It’s difficult to predict where the hemp industry will go over the next five years and how it will develop as it is only been just over 22 months since the farm bill of 2018 was passed legalizing hemp for transport across state lines. This opened up an entire new industry for CBD and other hemp related products. What we do know, is that hemp is an extraordinary plant and the industry, although nascent, will have a profound impact in both the US and abroad.
What we learned in the first two years of the legalized hemp industry is now that everyone rushed into cultivation, farming may not be most profitable component. The primary lesson learned for most people is that when you partner with Mother Nature, she always wins. Furthermore, unlike corn, soy, and other US agricultural products, the plant needs to go through a transformational process to make it usable for downstream products. Thought of as the center waist of the hourglass or the chokepoint in the industry, the plant needs to be processed and/or extracted to be usable for anything other than smokable flower.
While much of the industry is focused on CBD and other phyto cannabinoid products (the bottom of the hourglass), our vision at Santa Fe Farms is much broader and includes not only cultivation, and processing, but industrial hemp for building, plastics, paper, and other manufactured goods as well as our own CBD products.
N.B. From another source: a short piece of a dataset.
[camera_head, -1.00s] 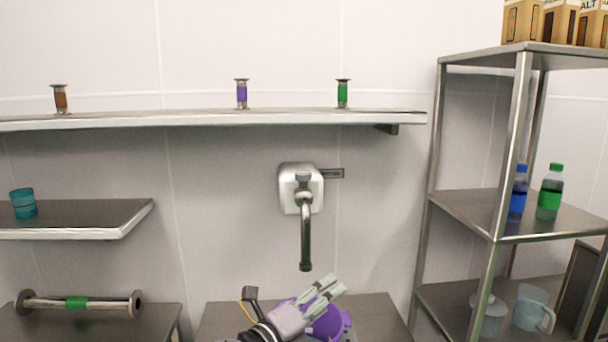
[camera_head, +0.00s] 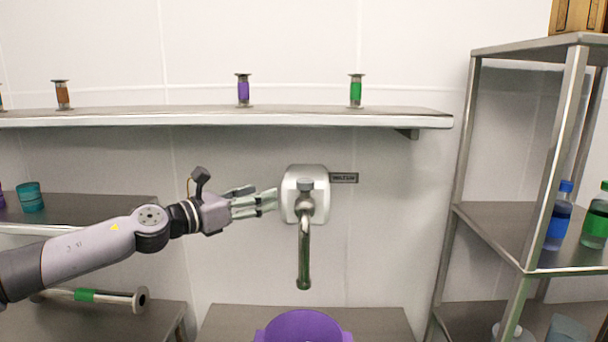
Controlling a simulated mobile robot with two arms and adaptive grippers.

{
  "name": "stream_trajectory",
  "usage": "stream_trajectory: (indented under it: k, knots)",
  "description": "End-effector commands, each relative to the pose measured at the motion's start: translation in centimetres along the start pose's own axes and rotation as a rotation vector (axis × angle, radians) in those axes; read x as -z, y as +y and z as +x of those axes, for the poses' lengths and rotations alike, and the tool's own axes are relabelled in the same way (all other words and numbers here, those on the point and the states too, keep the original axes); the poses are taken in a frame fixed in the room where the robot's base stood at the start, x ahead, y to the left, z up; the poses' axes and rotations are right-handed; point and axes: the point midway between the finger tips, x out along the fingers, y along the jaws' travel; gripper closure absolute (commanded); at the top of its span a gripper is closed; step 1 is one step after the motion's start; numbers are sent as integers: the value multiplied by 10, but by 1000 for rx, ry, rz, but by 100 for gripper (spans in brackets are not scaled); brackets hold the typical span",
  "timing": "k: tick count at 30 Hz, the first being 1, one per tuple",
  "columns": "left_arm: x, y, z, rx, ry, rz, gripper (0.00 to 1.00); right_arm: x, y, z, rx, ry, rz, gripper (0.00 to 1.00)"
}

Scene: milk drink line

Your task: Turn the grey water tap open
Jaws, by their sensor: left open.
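My left gripper (camera_head: 274,201) reaches in from the left at the height of the housing. Its fingers are open and empty, and their tips point right, just left of the housing in the picture. Whether they touch it I cannot tell. My right gripper is not in view.
A purple pot (camera_head: 302,327) stands on the table (camera_head: 225,322) below the spout. A long wall shelf (camera_head: 200,119) with small coloured pieces runs above the tap. A metal rack (camera_head: 490,235) with bottles stands at the right.

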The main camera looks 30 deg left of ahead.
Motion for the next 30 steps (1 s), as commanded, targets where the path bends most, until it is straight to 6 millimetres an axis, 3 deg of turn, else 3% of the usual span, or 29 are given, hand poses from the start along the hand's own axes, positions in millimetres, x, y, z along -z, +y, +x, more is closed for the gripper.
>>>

But we are also finding that carbon-based derivatives obtained through pyrolysis will drive further business in ways we are just beginning to understand and that could have significant impact on both renewable energy and environmental sustainability.
We also believe there is significant opportunity for technology. Because this is a nascent industry, the visibility of the supply chain is almost nonexistent. Studying the data is almost impossible but as technology comes online, we will soon see efficiencies in cultivation, harvesting, processing, and innovation. We have always thought there was a significant opportunity for software as it relates to the supply chain, and we have invested resources in creating software to track and trace seed to sale.
When we started at Santa Fe Farms almost two years ago, we only thought about cultivation, but we quickly realized that you had to put your markers down like a roulette wheel – to be profitable you had to allocate capitol to all parts of the business seed to sale. My short-term prediction is that prices will stabilize, eventually people will leave the industry and prices will go up as demand increases. What is even more interesting however is looking out onto a ten-year horizon. As we face a “hemp future”, there is a tremendous lack of visibility of regulation. No one knows what this will look like as it is not only a work in progress, but it will affect the entire industry. It’s also a place where we can come together as an industry to create policy change, social justice and educational platforms. We can drive regulation from within by creating products and SOPs that adhere to high quality standards that we create. In doing so, education will become increasingly important.